L’art profond de la marionnette doit être cherché dans les réalités beaucoup plus béninoises du drame et de la scène. Dans la culture ancestrale, le spectacle public a un but initiatique, religieux, pédagogique. La marionnette habitable de tradition béninoise comporte masque et parfois une scène de marionnettes. De petite taille, ces dernières sont en général placées sur un plateau installé au sommet du masque et animées par le danseur-porteur qui tire leurs ficelles. Elles représentent des personnages d’une variété infinie : musiciens, danseurs, devins, forgerons, couples, infirmes, colons, hommes de pouvoir, militaires, sportifs, oiseaux qui bougent la tête, etc. Mais la marionnette habitable du Bénin est en même temps un vrai masque capable de porter son texte par la parole et surtout par la danse.

Propriété de l’association masculine Guelede, la marionnette-masque habitable, conformément à la cosmogonie, présente une forme humaine très amplifiée aux hanches et aux fesses, les seins exagérément volumineux et pointus, en bois sculpté, avec un cou massif sous le tissu de pagne. Le masque en bois peint polychrome est porté sur la tête, surmontant le visage habillé du porteur. Tout cela donne l’illusion d’une poupée géante, autonome dans ses mouvements, dotée de volonté.

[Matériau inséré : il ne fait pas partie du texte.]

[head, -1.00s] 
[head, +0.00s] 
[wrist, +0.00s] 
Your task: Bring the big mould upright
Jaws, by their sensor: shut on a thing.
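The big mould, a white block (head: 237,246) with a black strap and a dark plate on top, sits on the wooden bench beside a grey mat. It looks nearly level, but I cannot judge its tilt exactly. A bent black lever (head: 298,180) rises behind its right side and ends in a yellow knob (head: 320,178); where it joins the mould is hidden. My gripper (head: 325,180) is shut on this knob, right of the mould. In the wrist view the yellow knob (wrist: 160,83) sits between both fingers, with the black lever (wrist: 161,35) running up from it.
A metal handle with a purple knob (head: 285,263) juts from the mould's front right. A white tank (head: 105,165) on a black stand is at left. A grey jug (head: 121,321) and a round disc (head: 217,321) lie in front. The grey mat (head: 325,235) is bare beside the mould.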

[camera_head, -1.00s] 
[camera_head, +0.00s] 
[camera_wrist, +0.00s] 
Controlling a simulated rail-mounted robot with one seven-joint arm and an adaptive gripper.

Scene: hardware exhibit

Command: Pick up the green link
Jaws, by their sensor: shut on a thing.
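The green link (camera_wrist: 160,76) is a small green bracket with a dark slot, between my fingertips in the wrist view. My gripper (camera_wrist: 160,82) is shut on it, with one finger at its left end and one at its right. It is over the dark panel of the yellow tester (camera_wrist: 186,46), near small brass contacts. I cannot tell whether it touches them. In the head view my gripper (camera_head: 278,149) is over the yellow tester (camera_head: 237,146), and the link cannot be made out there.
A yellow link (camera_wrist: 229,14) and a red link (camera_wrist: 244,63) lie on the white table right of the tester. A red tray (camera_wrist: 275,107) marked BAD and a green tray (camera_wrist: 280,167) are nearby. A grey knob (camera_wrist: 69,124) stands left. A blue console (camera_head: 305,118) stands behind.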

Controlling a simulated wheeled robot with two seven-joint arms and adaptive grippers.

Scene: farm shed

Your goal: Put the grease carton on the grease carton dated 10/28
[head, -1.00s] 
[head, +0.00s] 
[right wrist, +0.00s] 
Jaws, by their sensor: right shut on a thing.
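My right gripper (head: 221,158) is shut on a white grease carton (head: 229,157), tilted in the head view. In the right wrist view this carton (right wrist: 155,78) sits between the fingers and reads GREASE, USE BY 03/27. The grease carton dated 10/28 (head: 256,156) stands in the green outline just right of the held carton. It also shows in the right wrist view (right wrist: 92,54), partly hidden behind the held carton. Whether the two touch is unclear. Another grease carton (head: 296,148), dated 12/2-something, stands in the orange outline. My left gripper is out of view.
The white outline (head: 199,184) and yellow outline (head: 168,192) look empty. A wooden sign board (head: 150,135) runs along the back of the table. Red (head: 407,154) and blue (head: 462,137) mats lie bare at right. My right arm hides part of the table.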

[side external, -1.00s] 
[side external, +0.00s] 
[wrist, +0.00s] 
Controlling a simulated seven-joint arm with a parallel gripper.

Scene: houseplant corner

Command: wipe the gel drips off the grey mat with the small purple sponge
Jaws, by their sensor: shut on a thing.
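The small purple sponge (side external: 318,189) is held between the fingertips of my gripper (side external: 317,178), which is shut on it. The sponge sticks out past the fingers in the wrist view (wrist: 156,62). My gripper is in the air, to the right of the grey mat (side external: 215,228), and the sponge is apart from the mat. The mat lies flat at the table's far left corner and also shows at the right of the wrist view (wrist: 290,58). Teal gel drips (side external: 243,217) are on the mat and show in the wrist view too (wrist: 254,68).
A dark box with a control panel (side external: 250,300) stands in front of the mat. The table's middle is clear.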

Du point de vue dramaturgique, un spectacle guelede offre une chorégraphie rythmée par les clochettes de pied, les éventails à la main et tout le poids des corps dansant, sautant, gesticulant, mimant. La danse guelede est considérée comme l’expression de la mauvaise conscience de l’homme vis-à-vis de la femme. Mauvaise conscience qui daterait du passage de la société du matriarcat à la société du patriarcat. Les femmes-mères, les mères doyennes d’âge du corps social ou du clan, détenaient de grands pouvoirs. Lorsqu’elles en perdirent une partie, il parut nécessaire de les apaiser. Les danseurs de la société guelede sont tous des hommes ; ils dansent pour calmer leurs mères.

Il existe également un personnage comique sur échasses, habillé d’une jupe en raphia, dont la tête ressemble à une tête de loup. Appelé Ayoko chez les Nago (Yorouba) de Kétou, cette figure masquée joue des intermèdes, donnant aux autres masques guelede la possibilité de reprendre leur souffle.

La société guelede est ancrée dans les populations Nago de Kétou, de Sakété, de Cové et des environs. Les chants sont en langue nago. Dans les communautés villageoises qui ont une tradition de la sculpture sur bois, les sculpteurs se spécialisent dans la taille des masques, mais aussi dans celle des marionnettes qui interviennent dans les cérémonies d’initiation (notamment sexuelles). Ces statuettes articulées font l’objet de concours dotés de récompenses honorifiques.

De nos jours, il existe une grande variété de masques et de marionnettes guelede, surtout dans les régions de Daagbé, de Cové, de Savé, de Sakété et de Kétou. Sans réel essor en direction du grand public, la marionnette reste dans le cercle restreint des initiés parce que les villes et les villages s’accommodent de la culture dite moderne.

L’art de la marionnette, bien implanté dans la tradition au Bénin, attend un peu d’initiative de la part des hommes de théâtre pour connaître un renouveau avec une esthétique contemporaine plus audacieuse que celle que propose la télévision nationale à l’intention des enfants avec l’option classique des contes.